**WRITTEN REQUEST:**
Print all entries precisely as they are written.
##############################
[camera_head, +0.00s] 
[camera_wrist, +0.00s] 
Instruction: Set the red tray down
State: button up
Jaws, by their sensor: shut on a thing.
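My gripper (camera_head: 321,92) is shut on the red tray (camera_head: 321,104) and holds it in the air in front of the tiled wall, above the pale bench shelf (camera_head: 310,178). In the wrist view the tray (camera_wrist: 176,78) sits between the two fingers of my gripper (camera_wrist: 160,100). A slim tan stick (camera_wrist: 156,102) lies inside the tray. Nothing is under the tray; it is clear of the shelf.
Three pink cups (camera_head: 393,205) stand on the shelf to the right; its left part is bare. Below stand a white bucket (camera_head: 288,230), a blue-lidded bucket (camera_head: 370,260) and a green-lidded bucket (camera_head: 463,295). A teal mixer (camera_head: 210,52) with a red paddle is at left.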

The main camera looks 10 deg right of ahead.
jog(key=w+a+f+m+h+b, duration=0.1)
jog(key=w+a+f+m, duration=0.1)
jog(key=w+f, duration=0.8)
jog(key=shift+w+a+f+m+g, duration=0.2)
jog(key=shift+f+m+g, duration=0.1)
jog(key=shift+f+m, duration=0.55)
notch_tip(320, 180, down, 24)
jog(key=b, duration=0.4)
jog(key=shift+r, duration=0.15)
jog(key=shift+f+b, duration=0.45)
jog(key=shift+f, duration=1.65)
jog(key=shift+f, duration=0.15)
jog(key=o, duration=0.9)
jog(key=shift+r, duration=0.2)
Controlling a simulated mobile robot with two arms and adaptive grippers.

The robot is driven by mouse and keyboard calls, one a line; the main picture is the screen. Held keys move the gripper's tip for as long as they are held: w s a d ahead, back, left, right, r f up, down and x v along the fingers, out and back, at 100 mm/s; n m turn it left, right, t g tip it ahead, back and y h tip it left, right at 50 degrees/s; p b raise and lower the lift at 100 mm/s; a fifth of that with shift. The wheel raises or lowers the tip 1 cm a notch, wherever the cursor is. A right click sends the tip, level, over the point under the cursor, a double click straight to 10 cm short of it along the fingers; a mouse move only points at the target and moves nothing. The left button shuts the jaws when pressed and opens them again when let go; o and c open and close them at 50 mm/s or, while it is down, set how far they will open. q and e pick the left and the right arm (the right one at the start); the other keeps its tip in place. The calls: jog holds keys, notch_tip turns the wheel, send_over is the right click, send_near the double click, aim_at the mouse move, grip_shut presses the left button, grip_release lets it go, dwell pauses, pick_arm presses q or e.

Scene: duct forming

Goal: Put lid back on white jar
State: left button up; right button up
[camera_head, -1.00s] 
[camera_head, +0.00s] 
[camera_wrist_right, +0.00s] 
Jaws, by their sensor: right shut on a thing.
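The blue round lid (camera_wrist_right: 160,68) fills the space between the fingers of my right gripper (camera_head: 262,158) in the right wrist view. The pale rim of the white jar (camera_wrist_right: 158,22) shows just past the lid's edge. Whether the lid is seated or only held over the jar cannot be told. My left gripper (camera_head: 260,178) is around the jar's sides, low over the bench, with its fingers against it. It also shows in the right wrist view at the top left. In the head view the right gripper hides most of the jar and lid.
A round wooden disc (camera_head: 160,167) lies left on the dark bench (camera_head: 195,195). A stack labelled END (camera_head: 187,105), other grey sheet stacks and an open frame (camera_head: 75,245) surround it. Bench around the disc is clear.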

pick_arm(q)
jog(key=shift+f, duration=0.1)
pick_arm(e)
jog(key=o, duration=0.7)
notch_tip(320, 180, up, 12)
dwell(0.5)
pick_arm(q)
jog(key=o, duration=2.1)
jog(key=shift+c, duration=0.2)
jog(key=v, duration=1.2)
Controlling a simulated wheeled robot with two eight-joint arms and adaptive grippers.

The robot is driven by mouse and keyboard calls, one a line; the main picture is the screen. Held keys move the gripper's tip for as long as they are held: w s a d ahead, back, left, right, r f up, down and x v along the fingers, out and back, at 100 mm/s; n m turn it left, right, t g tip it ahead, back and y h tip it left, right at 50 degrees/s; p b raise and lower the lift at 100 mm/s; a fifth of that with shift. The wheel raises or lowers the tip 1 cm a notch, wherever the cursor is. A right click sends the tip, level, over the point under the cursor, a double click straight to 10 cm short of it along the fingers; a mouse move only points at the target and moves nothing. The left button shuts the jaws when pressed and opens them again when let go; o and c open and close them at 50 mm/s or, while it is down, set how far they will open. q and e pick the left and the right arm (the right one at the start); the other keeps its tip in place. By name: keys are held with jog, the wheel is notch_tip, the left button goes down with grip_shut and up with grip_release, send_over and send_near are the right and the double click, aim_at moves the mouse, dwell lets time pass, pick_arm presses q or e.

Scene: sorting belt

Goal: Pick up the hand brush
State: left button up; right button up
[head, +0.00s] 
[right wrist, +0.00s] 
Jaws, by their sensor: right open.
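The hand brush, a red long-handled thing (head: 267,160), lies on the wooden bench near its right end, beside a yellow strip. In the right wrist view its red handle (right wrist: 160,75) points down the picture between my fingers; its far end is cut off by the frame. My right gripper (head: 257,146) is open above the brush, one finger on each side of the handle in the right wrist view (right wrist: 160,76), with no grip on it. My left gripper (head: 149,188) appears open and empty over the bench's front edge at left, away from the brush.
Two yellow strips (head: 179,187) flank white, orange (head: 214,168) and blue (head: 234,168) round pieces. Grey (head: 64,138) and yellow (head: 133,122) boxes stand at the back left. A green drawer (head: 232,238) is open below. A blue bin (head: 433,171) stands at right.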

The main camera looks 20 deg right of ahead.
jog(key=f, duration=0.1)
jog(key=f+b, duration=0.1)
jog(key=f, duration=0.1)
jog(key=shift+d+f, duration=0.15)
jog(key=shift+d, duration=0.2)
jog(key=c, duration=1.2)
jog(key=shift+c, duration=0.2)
##############################
**THE RESPONSE:**
[camera_head, +0.00s] 
[camera_wrist, +0.00s] 
Instruction: Set the red tray down
State: button up
Jaws, by their sensor: shut on a thing.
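My gripper (camera_head: 321,92) is shut on the red tray (camera_head: 321,104) and holds it in the air in front of the tiled wall, above the pale bench shelf (camera_head: 310,178). In the wrist view the tray (camera_wrist: 176,78) sits between the two fingers of my gripper (camera_wrist: 160,100). A slim tan stick (camera_wrist: 156,102) lies inside the tray. Nothing is under the tray; it is clear of the shelf.
Three pink cups (camera_head: 393,205) stand on the shelf to the right; its left part is bare. Below stand a white bucket (camera_head: 288,230), a blue-lidded bucket (camera_head: 370,260) and a green-lidded bucket (camera_head: 463,295). A teal mixer (camera_head: 210,52) with a red paddle is at left.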

The main camera looks 10 deg right of ahead.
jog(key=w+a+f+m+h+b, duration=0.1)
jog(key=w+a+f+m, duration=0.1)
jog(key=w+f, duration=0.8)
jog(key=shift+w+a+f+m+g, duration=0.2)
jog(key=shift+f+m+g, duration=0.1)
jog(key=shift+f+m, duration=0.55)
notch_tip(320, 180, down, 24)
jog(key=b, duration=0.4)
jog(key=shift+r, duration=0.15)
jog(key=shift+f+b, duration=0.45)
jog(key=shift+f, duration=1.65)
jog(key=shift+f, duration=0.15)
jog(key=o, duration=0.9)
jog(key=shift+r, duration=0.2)
Controlling a simulated mobile robot with two arms and adaptive grippers.

The robot is driven by mouse and keyboard calls, one a line; the main picture is the screen. Held keys move the gripper's tip for as long as they are held: w s a d ahead, back, left, right, r f up, down and x v along the fingers, out and back, at 100 mm/s; n m turn it left, right, t g tip it ahead, back and y h tip it left, right at 50 degrees/s; p b raise and lower the lift at 100 mm/s; a fifth of that with shift. The wheel raises or lowers the tip 1 cm a notch, wherever the cursor is. A right click sends the tip, level, over the point under the cursor, a double click straight to 10 cm short of it along the fingers; a mouse move only points at the target and moves nothing. The left button shuts the jaws when pressed and opens them again when let go; o and c open and close them at 50 mm/s or, while it is down, set how far they will open. q and e pick the left and the right arm (the right one at the start); the other keeps its tip in place. The calls: jog holds keys, notch_tip turns the wheel, send_over is the right click, send_near the double click, aim_at the mouse move, grip_shut presses the left button, grip_release lets it go, dwell pauses, pick_arm presses q or e.

Scene: duct forming

Goal: Put lid back on white jar
State: left button up; right button up
[camera_head, -1.00s] 
[camera_head, +0.00s] 
[camera_wrist_right, +0.00s] 
Jaws, by their sensor: right shut on a thing.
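The blue round lid (camera_wrist_right: 160,68) fills the space between the fingers of my right gripper (camera_head: 262,158) in the right wrist view. The pale rim of the white jar (camera_wrist_right: 158,22) shows just past the lid's edge. Whether the lid is seated or only held over the jar cannot be told. My left gripper (camera_head: 260,178) is around the jar's sides, low over the bench, with its fingers against it. It also shows in the right wrist view at the top left. In the head view the right gripper hides most of the jar and lid.
A round wooden disc (camera_head: 160,167) lies left on the dark bench (camera_head: 195,195). A stack labelled END (camera_head: 187,105), other grey sheet stacks and an open frame (camera_head: 75,245) surround it. Bench around the disc is clear.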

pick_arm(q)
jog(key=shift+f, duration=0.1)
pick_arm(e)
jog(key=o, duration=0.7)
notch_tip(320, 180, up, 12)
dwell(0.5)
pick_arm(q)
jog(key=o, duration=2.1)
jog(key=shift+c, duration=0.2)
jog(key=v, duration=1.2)
Controlling a simulated wheeled robot with two eight-joint arms and adaptive grippers.

The robot is driven by mouse and keyboard calls, one a line; the main picture is the screen. Held keys move the gripper's tip for as long as they are held: w s a d ahead, back, left, right, r f up, down and x v along the fingers, out and back, at 100 mm/s; n m turn it left, right, t g tip it ahead, back and y h tip it left, right at 50 degrees/s; p b raise and lower the lift at 100 mm/s; a fifth of that with shift. The wheel raises or lowers the tip 1 cm a notch, wherever the cursor is. A right click sends the tip, level, over the point under the cursor, a double click straight to 10 cm short of it along the fingers; a mouse move only points at the target and moves nothing. The left button shuts the jaws when pressed and opens them again when let go; o and c open and close them at 50 mm/s or, while it is down, set how far they will open. q and e pick the left and the right arm (the right one at the start); the other keeps its tip in place. By name: keys are held with jog, the wheel is notch_tip, the left button goes down with grip_shut and up with grip_release, send_over and send_near are the right and the double click, aim_at moves the mouse, dwell lets time pass, pick_arm presses q or e.

Scene: sorting belt

Goal: Pick up the hand brush
State: left button up; right button up
[head, +0.00s] 
[right wrist, +0.00s] 
Jaws, by their sensor: right open.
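The hand brush, a red long-handled thing (head: 267,160), lies on the wooden bench near its right end, beside a yellow strip. In the right wrist view its red handle (right wrist: 160,75) points down the picture between my fingers; its far end is cut off by the frame. My right gripper (head: 257,146) is open above the brush, one finger on each side of the handle in the right wrist view (right wrist: 160,76), with no grip on it. My left gripper (head: 149,188) appears open and empty over the bench's front edge at left, away from the brush.
Two yellow strips (head: 179,187) flank white, orange (head: 214,168) and blue (head: 234,168) round pieces. Grey (head: 64,138) and yellow (head: 133,122) boxes stand at the back left. A green drawer (head: 232,238) is open below. A blue bin (head: 433,171) stands at right.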

The main camera looks 20 deg right of ahead.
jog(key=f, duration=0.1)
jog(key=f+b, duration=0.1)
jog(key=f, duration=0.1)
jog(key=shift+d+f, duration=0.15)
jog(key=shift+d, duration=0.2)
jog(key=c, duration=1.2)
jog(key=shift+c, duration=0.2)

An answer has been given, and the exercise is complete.